Task statement
Extract each record and reproduce it exactly.
-------- Given records
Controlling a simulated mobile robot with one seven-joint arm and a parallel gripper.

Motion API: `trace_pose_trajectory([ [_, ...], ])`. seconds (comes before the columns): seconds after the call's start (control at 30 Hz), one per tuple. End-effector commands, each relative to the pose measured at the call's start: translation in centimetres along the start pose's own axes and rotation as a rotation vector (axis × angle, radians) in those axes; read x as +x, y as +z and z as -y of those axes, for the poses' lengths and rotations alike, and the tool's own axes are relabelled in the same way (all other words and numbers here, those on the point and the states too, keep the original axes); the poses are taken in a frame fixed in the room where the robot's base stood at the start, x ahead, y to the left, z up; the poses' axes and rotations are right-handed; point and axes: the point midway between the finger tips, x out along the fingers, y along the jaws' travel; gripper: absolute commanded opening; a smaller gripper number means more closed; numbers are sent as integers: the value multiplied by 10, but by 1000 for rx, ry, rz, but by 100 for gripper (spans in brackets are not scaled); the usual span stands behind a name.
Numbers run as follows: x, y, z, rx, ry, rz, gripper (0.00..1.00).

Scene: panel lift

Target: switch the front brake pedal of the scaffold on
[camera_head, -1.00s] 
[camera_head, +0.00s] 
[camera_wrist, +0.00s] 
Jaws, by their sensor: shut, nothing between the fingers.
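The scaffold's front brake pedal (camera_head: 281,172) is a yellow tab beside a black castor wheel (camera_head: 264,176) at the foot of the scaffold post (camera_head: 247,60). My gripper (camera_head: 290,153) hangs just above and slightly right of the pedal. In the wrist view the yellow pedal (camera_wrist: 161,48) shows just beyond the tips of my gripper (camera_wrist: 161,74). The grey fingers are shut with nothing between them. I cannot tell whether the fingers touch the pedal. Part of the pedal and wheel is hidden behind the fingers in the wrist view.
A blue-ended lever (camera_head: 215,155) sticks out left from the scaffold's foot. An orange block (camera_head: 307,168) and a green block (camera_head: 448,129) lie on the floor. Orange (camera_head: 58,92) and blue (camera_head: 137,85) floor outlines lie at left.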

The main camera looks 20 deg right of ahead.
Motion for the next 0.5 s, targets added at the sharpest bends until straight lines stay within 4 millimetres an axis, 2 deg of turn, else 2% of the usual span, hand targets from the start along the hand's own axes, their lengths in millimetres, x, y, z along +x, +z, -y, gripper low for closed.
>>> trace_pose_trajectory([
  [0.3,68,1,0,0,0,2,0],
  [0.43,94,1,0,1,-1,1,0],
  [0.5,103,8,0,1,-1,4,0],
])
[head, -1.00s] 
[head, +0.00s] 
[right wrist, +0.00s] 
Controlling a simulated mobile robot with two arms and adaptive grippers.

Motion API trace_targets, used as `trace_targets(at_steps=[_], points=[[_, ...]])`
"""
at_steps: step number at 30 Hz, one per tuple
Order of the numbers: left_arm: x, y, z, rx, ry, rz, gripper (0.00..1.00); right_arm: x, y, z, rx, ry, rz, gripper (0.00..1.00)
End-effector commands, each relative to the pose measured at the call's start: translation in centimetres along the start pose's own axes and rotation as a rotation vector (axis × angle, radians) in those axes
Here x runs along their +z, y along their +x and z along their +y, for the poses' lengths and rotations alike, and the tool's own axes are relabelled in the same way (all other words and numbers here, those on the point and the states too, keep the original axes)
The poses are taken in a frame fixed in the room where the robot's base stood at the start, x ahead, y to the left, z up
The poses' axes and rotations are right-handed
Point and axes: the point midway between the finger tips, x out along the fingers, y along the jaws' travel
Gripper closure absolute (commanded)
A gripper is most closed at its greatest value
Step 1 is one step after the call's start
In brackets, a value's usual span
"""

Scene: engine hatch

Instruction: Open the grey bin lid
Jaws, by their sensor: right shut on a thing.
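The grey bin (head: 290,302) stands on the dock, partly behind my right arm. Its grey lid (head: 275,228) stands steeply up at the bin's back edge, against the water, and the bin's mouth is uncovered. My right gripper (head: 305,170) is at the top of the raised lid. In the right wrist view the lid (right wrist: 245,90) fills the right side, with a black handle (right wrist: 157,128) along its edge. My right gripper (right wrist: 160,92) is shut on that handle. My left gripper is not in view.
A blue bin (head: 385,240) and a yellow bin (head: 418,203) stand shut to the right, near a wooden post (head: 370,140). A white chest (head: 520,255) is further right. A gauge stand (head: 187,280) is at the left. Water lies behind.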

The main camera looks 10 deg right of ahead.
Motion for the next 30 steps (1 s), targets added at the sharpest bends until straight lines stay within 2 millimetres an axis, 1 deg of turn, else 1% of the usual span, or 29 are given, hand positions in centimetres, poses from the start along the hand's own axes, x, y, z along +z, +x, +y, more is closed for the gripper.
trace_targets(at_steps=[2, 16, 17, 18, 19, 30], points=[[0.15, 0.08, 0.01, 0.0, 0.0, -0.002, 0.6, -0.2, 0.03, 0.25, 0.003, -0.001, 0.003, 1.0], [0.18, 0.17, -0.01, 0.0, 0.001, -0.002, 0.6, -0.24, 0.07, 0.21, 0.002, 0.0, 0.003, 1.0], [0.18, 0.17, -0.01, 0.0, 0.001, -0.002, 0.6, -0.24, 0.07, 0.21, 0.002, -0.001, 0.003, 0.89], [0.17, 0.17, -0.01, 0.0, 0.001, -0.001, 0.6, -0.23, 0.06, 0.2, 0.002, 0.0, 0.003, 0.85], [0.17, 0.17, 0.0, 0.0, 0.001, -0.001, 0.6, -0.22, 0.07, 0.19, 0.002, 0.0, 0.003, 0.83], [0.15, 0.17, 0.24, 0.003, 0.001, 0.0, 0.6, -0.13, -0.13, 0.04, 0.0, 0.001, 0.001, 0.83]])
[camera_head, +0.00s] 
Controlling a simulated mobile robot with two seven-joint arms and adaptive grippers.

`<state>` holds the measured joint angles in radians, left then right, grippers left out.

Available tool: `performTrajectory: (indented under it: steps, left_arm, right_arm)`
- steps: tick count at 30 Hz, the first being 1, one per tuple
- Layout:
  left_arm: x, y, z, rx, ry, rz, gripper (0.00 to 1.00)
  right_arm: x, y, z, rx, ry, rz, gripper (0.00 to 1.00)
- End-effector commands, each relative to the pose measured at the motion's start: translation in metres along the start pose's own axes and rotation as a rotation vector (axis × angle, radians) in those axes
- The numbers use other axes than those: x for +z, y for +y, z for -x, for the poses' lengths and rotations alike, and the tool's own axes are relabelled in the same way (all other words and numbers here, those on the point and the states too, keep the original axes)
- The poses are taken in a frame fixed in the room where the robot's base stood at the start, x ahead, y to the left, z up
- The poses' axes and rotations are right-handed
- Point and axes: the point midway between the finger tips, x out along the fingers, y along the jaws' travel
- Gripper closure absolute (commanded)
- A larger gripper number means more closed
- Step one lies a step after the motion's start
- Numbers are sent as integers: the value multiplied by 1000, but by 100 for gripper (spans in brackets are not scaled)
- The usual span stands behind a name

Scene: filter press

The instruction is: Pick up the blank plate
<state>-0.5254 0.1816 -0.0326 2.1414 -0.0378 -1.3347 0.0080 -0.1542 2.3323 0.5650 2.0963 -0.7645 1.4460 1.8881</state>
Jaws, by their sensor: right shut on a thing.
----------------
Output of the task
Controlling a simulated mobile robot with one seven-joint arm and a parallel gripper.

Motion API: `trace_pose_trajectory([ [_, ...], ])`. seconds (comes before the columns): seconds after the call's start (control at 30 Hz), one per tuple. End-effector commands, each relative to the pose measured at the call's start: translation in centimetres along the start pose's own axes and rotation as a rotation vector (axis × angle, radians) in those axes; read x as +x, y as +z and z as -y of those axes, for the poses' lengths and rotations alike, and the tool's own axes are relabelled in the same way (all other words and numbers here, those on the point and the states too, keep the original axes); the poses are taken in a frame fixed in the room where the robot's base stood at the start, x ahead, y to the left, z up; the poses' axes and rotations are right-handed; point and axes: the point midway between the finger tips, x out along the fingers, y along the jaws' travel; gripper: absolute commanded opening; a smaller gripper number means more closed; numbers are sent as integers: the value multiplied by 10, but by 1000 for rx, ry, rz, but by 100 for gripper (spans in brackets are not scaled); the usual span stands behind a name.
Numbers run as follows: x, y, z, rx, ry, rz, gripper (0.00..1.00).

Scene: panel lift

Target: switch the front brake pedal of the scaffold on
[camera_head, -1.00s] 
[camera_head, +0.00s] 
[camera_wrist, +0.00s] 
Jaws, by their sensor: shut, nothing between the fingers.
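The scaffold's front brake pedal (camera_head: 281,172) is a yellow tab beside a black castor wheel (camera_head: 264,176) at the foot of the scaffold post (camera_head: 247,60). My gripper (camera_head: 290,153) hangs just above and slightly right of the pedal. In the wrist view the yellow pedal (camera_wrist: 161,48) shows just beyond the tips of my gripper (camera_wrist: 161,74). The grey fingers are shut with nothing between them. I cannot tell whether the fingers touch the pedal. Part of the pedal and wheel is hidden behind the fingers in the wrist view.
A blue-ended lever (camera_head: 215,155) sticks out left from the scaffold's foot. An orange block (camera_head: 307,168) and a green block (camera_head: 448,129) lie on the floor. Orange (camera_head: 58,92) and blue (camera_head: 137,85) floor outlines lie at left.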

The main camera looks 20 deg right of ahead.
Motion for the next 0.5 s, targets added at the sharpest bends until straight lines stay within 4 millimetres an axis, 2 deg of turn, else 2% of the usual span, hand targets from the start along the hand's own axes, their lengths in millimetres, x, y, z along +x, +z, -y, gripper low for closed.
>>> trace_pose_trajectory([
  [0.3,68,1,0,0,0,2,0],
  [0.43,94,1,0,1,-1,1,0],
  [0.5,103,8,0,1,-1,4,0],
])
[head, -1.00s] 
[head, +0.00s] 
[right wrist, +0.00s] 
Controlling a simulated mobile robot with two arms and adaptive grippers.

Motion API trace_targets, used as `trace_targets(at_steps=[_], points=[[_, ...]])`
"""
at_steps: step number at 30 Hz, one per tuple
Order of the numbers: left_arm: x, y, z, rx, ry, rz, gripper (0.00..1.00); right_arm: x, y, z, rx, ry, rz, gripper (0.00..1.00)
End-effector commands, each relative to the pose measured at the call's start: translation in centimetres along the start pose's own axes and rotation as a rotation vector (axis × angle, radians) in those axes
Here x runs along their +z, y along their +x and z along their +y, for the poses' lengths and rotations alike, and the tool's own axes are relabelled in the same way (all other words and numbers here, those on the point and the states too, keep the original axes)
The poses are taken in a frame fixed in the room where the robot's base stood at the start, x ahead, y to the left, z up
The poses' axes and rotations are right-handed
Point and axes: the point midway between the finger tips, x out along the fingers, y along the jaws' travel
Gripper closure absolute (commanded)
A gripper is most closed at its greatest value
Step 1 is one step after the call's start
In brackets, a value's usual span
"""

Scene: engine hatch

Instruction: Open the grey bin lid
Jaws, by their sensor: right shut on a thing.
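The grey bin (head: 290,302) stands on the dock, partly behind my right arm. Its grey lid (head: 275,228) stands steeply up at the bin's back edge, against the water, and the bin's mouth is uncovered. My right gripper (head: 305,170) is at the top of the raised lid. In the right wrist view the lid (right wrist: 245,90) fills the right side, with a black handle (right wrist: 157,128) along its edge. My right gripper (right wrist: 160,92) is shut on that handle. My left gripper is not in view.
A blue bin (head: 385,240) and a yellow bin (head: 418,203) stand shut to the right, near a wooden post (head: 370,140). A white chest (head: 520,255) is further right. A gauge stand (head: 187,280) is at the left. Water lies behind.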

The main camera looks 10 deg right of ahead.
Motion for the next 30 steps (1 s), targets added at the sharpest bends until straight lines stay within 2 millimetres an axis, 1 deg of turn, else 1% of the usual span, or 29 are given, hand positions in centimetres, poses from the start along the hand's own axes, x, y, z along +z, +x, +y, more is closed for the gripper.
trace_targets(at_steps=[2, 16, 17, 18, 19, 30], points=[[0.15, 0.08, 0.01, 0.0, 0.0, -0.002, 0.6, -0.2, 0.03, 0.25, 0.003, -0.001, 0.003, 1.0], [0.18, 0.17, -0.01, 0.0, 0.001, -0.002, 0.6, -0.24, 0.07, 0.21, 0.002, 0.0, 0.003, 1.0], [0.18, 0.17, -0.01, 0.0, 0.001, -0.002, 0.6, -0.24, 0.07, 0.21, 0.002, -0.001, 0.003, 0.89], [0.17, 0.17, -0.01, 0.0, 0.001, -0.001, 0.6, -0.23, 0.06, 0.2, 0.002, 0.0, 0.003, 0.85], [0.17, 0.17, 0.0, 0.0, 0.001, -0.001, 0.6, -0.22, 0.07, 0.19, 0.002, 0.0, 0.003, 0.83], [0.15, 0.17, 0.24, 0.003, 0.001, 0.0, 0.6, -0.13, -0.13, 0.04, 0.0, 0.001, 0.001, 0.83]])
[camera_head, +0.00s] 
Controlling a simulated mobile robot with two seven-joint arms and adaptive grippers.

`<state>` holds the measured joint angles in radians, left then right, grippers left out.

Available tool: `performTrajectory: (indented under it: steps, left_arm, right_arm)`
- steps: tick count at 30 Hz, the first being 1, one per tuple
- Layout:
  left_arm: x, y, z, rx, ry, rz, gripper (0.00 to 1.00)
  right_arm: x, y, z, rx, ry, rz, gripper (0.00 to 1.00)
- End-effector commands, each relative to the pose measured at the motion's start: translation in metres along the start pose's own axes and rotation as a rotation vector (axis × angle, radians) in those axes
- The numbers use other axes than those: x for +z, y for +y, z for -x, for the poses' lengths and rotations alike, and the tool's own axes are relabelled in the same way (all other words and numbers here, those on the point and the states too, keep the original axes)
- The poses are taken in a frame fixed in the room where the robot's base stood at the start, x ahead, y to the left, z up
- The poses' axes and rotations are right-handed
- Point and axes: the point midway between the finger tips, x out along the fingers, y along the jaws' travel
- Gripper closure absolute (commanded)
- A larger gripper number means more closed
- Step one lies a step after the motion's start
- Numbers are sent as integers: the value multiplied by 1000, but by 100 for gripper (spans in brackets are not scaled)
- The usual span stands behind a name

Scene: filter press

The instruction is: Pick up the blank plate
<state>-0.5254 0.1816 -0.0326 2.1414 -0.0378 -1.3347 0.0080 -0.1542 2.3323 0.5650 2.0963 -0.7645 1.4460 1.8881</state>
Jaws, by their sensor: right shut on a thing.

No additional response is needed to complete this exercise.